Suppose for example you hold a portfolio of UK blue chips in your self-invested personal pension but are worried about the short-term outlook for the market. You don’t wish to close your positions as you are in it for the long-term and don’t want to incur costs for closing and re-opening positions at a future date, yet at the same time you don’t want to see the value of your portfolio reduced due to the market turmoil. This is where CFDS come handy. To protect your portfolio you could take a short CFD position on the FTSE 100 or FTSE 250 indices in proportion to the size of your portfolio. In this scenario even if the whole market is dragged down your short position on the index will help offset any losses in your self-invested personal pension shares. This is because when trading an index you have some 100 or 250 companies you’re investing in and an index is less exposed to company-specific variables such as management decisions as it takes a sector as a whole.

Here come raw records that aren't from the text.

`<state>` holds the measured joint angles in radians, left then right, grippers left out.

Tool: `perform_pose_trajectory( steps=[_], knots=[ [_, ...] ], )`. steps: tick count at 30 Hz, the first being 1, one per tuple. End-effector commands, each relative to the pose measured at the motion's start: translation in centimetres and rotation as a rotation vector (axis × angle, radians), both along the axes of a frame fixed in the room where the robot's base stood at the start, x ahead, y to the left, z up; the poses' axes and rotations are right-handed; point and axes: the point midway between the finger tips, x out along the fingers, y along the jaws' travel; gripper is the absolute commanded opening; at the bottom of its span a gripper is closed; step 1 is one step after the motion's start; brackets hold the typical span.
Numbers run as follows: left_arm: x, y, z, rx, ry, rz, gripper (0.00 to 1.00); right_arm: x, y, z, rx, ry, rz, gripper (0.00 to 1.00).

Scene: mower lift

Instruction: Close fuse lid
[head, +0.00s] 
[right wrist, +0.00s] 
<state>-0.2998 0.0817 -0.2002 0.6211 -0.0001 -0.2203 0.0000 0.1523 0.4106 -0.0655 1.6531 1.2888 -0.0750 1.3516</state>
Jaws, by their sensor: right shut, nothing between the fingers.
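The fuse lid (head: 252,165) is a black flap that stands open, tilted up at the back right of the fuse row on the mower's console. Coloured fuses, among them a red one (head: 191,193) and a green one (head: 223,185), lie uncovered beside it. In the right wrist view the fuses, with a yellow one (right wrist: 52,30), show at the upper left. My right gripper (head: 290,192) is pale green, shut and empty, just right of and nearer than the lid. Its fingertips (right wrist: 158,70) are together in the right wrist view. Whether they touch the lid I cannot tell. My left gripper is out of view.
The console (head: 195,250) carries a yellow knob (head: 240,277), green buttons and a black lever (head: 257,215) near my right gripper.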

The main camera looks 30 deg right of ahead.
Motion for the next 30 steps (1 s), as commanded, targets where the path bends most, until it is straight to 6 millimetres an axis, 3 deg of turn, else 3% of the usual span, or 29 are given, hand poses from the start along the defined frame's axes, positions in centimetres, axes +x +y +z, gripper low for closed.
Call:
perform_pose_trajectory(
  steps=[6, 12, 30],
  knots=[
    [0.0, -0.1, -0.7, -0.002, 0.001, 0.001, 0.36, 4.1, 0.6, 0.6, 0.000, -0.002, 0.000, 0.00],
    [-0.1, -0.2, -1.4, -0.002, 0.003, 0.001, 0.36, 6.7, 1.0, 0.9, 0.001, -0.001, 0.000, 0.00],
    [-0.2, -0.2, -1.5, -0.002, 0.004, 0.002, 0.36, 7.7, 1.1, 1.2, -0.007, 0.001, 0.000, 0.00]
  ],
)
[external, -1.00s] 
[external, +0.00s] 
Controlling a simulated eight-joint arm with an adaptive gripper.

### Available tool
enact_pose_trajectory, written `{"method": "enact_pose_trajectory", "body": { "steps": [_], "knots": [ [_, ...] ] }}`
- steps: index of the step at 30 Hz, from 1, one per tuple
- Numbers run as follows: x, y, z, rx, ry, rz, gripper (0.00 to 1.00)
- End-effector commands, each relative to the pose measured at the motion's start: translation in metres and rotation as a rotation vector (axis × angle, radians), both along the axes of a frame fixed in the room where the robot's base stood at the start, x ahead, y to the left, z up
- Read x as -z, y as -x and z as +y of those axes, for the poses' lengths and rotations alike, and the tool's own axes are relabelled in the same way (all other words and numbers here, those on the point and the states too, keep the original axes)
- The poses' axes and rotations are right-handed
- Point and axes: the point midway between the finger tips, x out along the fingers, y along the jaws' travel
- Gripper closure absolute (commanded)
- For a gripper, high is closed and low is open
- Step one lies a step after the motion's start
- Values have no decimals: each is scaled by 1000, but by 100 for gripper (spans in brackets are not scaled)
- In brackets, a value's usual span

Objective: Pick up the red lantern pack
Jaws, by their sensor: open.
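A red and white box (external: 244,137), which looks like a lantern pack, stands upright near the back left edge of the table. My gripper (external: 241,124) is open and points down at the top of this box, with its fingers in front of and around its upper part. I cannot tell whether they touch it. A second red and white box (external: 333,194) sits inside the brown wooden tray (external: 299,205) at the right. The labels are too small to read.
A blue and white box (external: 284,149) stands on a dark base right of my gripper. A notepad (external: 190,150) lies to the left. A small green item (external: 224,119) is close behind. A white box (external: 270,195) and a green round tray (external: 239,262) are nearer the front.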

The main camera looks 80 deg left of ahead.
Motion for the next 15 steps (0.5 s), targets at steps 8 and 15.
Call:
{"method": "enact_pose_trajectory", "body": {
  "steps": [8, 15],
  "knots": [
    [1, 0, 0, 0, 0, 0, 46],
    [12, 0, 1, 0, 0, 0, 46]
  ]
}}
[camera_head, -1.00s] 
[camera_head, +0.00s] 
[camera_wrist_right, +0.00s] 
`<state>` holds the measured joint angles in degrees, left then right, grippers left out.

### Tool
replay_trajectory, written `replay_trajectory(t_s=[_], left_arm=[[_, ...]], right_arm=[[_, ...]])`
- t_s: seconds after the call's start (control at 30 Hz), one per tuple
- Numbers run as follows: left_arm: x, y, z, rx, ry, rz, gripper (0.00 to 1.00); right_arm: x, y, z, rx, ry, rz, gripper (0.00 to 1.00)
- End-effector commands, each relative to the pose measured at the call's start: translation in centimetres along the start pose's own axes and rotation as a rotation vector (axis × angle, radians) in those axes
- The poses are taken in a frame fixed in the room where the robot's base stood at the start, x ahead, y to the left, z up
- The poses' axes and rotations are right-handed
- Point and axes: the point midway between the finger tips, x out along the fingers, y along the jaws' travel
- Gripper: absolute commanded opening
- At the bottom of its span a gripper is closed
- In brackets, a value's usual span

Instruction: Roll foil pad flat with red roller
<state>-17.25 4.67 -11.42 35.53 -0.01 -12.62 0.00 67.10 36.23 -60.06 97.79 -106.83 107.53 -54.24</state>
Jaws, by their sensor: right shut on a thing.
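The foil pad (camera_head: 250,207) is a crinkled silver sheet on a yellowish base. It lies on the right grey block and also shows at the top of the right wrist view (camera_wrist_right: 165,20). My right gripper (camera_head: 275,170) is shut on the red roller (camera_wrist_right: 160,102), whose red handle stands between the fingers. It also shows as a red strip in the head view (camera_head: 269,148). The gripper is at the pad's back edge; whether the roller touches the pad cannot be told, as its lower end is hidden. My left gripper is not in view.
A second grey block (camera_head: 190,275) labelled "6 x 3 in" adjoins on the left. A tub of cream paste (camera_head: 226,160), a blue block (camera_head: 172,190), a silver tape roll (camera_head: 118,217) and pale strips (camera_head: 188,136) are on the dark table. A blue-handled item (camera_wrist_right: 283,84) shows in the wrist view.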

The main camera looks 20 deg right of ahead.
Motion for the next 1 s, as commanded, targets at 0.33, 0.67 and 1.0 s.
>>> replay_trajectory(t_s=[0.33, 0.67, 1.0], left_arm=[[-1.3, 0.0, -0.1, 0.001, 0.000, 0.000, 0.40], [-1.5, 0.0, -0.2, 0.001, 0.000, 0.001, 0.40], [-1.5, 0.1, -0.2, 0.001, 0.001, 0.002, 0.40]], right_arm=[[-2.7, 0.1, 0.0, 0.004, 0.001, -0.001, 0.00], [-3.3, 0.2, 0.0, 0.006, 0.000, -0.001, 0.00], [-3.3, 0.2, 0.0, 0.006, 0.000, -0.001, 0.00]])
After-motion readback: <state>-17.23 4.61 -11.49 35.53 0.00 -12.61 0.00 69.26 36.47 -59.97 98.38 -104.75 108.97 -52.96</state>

Note, however, that not all Sipp brokers or CFD providers will allow CFD trading within a Sipp – in fact there are a limited number of CFD services offering Sipp accounts. This is partly due to the need to control the exposure of having to deposit extra funds to a CFD account to meet a margin call but no funds being available in the Sipp or possible to be contributed without being hit by the the tax charge for exceeding the annual or lifetime limits. In practice you will also need to get permission from your pension adviser and then you will have to request your Sipp administrator to transfer some funds to a contracts for difference provider that offers CFD Sipps. In such instances the CFD provider is obliged to hold the funds in trust in accordance to the trust deed as agreed with the administrator. The trust deed is what complicates the process since every trust deed is different and an administrator’s needs may not always be compatible with services offered by a CFD provider.

SIPPs can invest in:

  • Stocks and shares, including investment trusts, listed on any Inland Revenue-recognised stock exchange.
  • Futures and options contracts including CFDs but not Spread Bets
  • Collective investments such as unit trusts and OEICs.
  • Fixed-interest securities, including government and corporate bonds.
  • Insurance company funds.
  • Traded endowments.
  • Deposit accounts.
  • Commercial property, including land, inside or outside the UK (including hotels, motels, guest houses, nursing homes, public houses) and ground rents.

Tax benefits:

  • Full tax relief on personal contributions (within limits).
  • No tax to pay on contributions by your employer.
  • Investments grow free of capital gains tax.
  • Your fund is exempt from UK income tax and capital gains tax. However the underlying investments within the fund may be subject to taxation. Since July 1997, pension funds have been unable to recover tax deducted at source on dividends from UK equities.
  • Tax-free cash on retirement.
  • On death before drawing benefits, the fund can normally be paid to beneficiaries.

Sipps, in a nutshell:

  • Sipps were introduced in the March 1989 with the aim of widening the flexibility and appeal of personal pension provision.
  • Normally personal pensions are arranged with a life assurance company who provide the legal structure, the administration and the range of investment funds within one package. If that company’s pension funds do not perform well, it is usually necessary to transfer the whole policy, often with significant penalties, to another company in order to gain access to superior investment expertise.
    In contrast, a SIPP provides you with investment freedom and allows the assets to be managed by almost any authorised investment manager. The SIPP’s investments can therefore be managed in a style that matches your personal requirements and appetite for risk. It is also possible to appoint more than one manager, for example where different specialities are required.
  • You can contribute anything between 17.5 per cent and 40 per cent of net relevant earnings, depending on your age, up to a maximum of £102,000.
  • All Sipp contributions are made net of basic tax. If you contribute £3,600 gross you only have to send off a cheque for £2,808. And you need no proof of earnings up to £3,600 in contributions.
  • On retirement, you can take 25 per cent lump sum as cash.
  • Dividend tax credits are not reclaimable.
  • You can also make gross annual contributions of up to £3,600 for a non-earning spouse, getting £792 of relief for a non-taxpayer.
  • You can draw down your pension flexibly. Typically, you can split your Sipp into 1,000 units. and you can cash these segments in progressively as you get older.
  • Trustees are required – their job is to safeguard the assets within the pension fund. The provider that you deal with may be the named trustee but, as not all companies can act in this capacity, that role may have to be delegated elsewhere. A big advantage of this type of arrangement is that the investment decisions made will not be affected by anything that may happen to the provider, unlike the case of Equitable Life.
  • You appoint a trustee that “Looks after” your pension and the legal requirements. You appoint a broker or brokers to look after the dealing. Therefore you should make two choices. Most brokers practically appoint the trustee for you (in return for some reciprocation no doubt). I use ODL Securities and Comdirect for my execution in the SIPP. ODL are very flexible.
  • You can even open a separate CFD SIPP account directly with your CFD provider and thus keep the account separate from your core SIPP to better manage the risks. This might include limiting the net exposure of the contracts for differences account to no more than 70 per cent of the leverage on offer.